We weren’t encouraged or discouraged to talk to each other. Over the course of making the films there were certain things I’d speak to Julian or Anand about — basic things about making the films credible, like costuming or location or things like that. But aside from that, we just got on with it. There was very little dialogue between us. So the films are tied together by the writing and the performances, but they’re very different in other ways. We each shot on a different format, for example: 1974 was shot on Super 16mm, I shot on 35mm, and the last one was shot on the Red camera. We each had our own reasons for doing that. I wanted to make mine as clear as possible, given the serpentine nature of the story. I wanted to create a wide-screen frame while I could gradually imprison the lead character in the frame. As the story unfolds about and the more he finds out, the worse his fate becomes. I thought the wide-screen frame was more effective for signifying and organizing power relations between characters, which are choreographed very carefully in the frame. The film becomes gradually claustrophobic, but in order to do that, you need to start by giving the characters space: If you start claustrophobic, then you’ve got nowhere to go.

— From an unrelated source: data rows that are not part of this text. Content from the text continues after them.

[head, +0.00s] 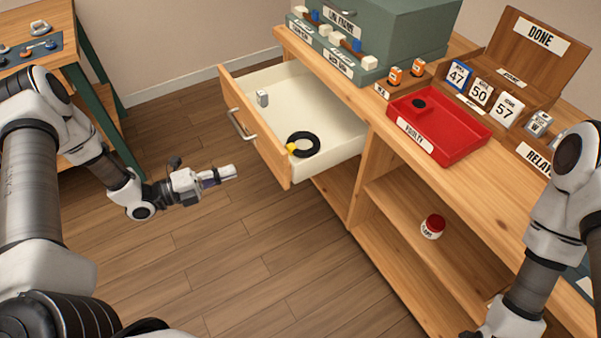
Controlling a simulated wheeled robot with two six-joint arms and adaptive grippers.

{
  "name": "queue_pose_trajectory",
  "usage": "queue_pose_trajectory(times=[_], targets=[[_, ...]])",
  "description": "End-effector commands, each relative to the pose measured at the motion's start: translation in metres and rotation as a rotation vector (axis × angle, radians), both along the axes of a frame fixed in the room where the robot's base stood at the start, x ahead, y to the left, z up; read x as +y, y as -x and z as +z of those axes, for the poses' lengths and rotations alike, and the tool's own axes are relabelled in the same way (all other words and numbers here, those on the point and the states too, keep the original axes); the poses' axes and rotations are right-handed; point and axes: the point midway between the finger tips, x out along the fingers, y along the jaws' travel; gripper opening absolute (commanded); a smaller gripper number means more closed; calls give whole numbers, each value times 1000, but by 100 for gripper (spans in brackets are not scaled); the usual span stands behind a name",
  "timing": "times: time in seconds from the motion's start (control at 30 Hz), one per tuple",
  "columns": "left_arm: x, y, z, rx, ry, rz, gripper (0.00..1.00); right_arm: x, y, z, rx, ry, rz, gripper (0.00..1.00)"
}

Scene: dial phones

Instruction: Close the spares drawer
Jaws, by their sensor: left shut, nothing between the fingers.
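The spares drawer (252,128) is pulled well out of the wooden bench, with a wooden front and a pale inside. A metal bar handle (240,125) is on its front. A small grey-white block (262,98) and a black ring with a yellow part (304,144) lie inside the drawer. My left gripper (232,172) is shut and empty. It is over the floor, in front of the drawer front and apart from it, pointing to the right. My right arm comes in at the right edge; its gripper is out of the picture.
The bench top (460,185) carries a red tray (440,135) labelled FAULTY, a green cabinet (385,35) and a wooden DONE rack (530,55). A red-capped jar (432,226) stands on the shelf below. A green-legged table (60,70) is at the left. The floor before the drawer is clear.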

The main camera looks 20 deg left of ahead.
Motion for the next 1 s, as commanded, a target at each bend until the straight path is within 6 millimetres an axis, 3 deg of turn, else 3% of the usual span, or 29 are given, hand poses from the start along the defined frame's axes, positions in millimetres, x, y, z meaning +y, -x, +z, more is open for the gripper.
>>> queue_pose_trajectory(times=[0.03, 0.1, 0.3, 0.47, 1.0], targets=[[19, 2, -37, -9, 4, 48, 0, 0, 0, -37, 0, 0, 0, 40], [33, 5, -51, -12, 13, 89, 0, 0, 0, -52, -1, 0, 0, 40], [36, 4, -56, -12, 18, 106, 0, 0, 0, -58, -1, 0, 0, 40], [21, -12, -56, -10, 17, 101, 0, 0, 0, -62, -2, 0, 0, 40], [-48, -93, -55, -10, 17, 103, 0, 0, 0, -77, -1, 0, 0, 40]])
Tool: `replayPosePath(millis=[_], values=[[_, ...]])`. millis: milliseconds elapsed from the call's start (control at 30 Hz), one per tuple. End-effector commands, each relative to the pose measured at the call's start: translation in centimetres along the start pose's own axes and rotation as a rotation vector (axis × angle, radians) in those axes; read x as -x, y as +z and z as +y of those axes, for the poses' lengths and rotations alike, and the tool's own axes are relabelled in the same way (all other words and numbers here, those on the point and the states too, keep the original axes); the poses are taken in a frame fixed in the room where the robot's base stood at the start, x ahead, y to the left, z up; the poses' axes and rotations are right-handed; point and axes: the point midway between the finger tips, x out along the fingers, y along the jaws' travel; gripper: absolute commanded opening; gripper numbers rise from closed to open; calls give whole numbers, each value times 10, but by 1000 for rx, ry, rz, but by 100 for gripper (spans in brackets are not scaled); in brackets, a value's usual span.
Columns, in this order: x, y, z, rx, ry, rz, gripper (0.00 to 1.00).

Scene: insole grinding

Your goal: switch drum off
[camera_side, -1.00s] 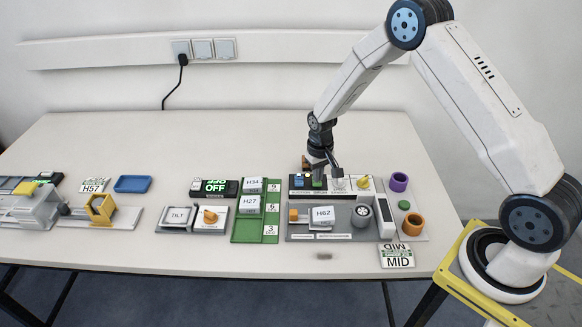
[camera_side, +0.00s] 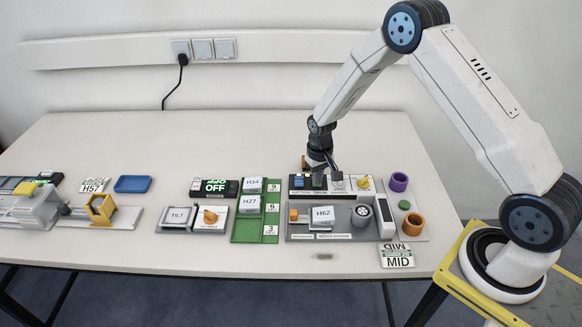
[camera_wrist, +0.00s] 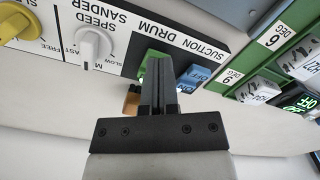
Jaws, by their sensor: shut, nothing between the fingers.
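The control panel (camera_side: 353,192) is black and white and stands at the back right of the bench. Its DRUM switch is green (camera_wrist: 149,60) in the wrist view, beside the blue SUCTION switch (camera_wrist: 194,77). In the side view the green switch (camera_side: 317,182) is partly covered by my gripper. My gripper (camera_wrist: 158,60) is shut and empty, its fingertips over the green switch and hiding part of it. I cannot tell whether they touch it.
A white SPEED knob (camera_wrist: 94,45) and a yellow knob (camera_wrist: 20,22) sit along the panel. A green rack (camera_side: 255,230) with labelled blocks stands left of it. A purple ring (camera_side: 398,182) and an orange ring (camera_side: 414,224) stand to the right.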

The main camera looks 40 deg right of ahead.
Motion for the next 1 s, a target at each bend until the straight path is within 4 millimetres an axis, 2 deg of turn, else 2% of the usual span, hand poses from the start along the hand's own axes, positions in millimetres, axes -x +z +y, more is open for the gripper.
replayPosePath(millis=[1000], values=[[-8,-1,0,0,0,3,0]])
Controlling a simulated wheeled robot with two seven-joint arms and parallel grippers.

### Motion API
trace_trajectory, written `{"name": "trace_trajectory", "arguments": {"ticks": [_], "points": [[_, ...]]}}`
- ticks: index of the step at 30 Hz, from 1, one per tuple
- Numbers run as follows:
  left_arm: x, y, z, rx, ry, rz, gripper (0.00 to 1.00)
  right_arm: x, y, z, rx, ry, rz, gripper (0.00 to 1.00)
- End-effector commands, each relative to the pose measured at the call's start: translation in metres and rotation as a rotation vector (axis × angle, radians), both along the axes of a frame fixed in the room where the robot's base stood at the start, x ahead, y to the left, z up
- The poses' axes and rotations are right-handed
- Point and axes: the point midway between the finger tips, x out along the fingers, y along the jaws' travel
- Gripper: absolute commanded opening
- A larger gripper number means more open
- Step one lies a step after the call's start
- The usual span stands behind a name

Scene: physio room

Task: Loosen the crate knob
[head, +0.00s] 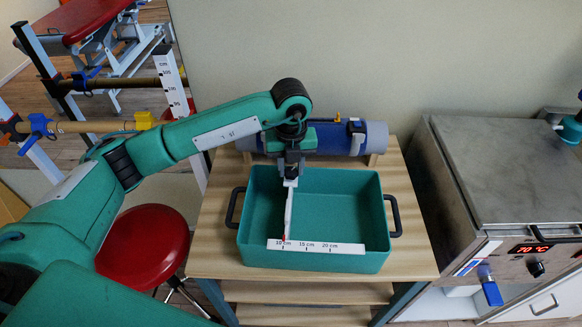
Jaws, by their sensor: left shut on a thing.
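A teal crate (375,215) with dark side handles stands on a wooden shelf stand. A thin white divider (289,212) runs front to back inside it, left of the middle. A white scale (340,249) on the front wall reads 10, 15 and 20 cm, and a red pointer (284,238) at the divider's front end is near the 10 cm mark. My left gripper (291,176) points down at the divider's far end by the back rim. It is shut on the crate knob, which its fingers mostly hide. My right gripper is not identifiable in view.
A blue roll (375,138) lies behind the crate. A steel heating cabinet (500,170) showing 70 °C stands right, with a blue-handled tap (492,292). A red stool (143,243) stands left, below my arm. Bare wood (215,225) surrounds the crate.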

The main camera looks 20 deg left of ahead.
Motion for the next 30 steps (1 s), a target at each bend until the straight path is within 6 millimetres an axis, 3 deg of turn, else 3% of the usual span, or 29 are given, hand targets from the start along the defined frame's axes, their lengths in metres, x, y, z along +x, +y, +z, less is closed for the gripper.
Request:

But the actors are definitely going beyond their comfort zones in some cases. Paddy Considine’s role here is different from a lot of his previous parts.
That’s true. Paddy is so not that character. When he came to the production, he had spiky hair and all that. And I said to him, “I’m going to make you look like Hitler. I’m going to give you a Hitler haircut.” And I did. And for days he was furious, “You fucker, what have you done to my hair? My wife is going to hate it when she sees it!” But I think it really helped him understand that he was a really straight guy, and he was going to vote for Mrs. Thatcher. He was that kind of guy. British actors, I think, like to work from the outside in: They put on the costume and they become the character.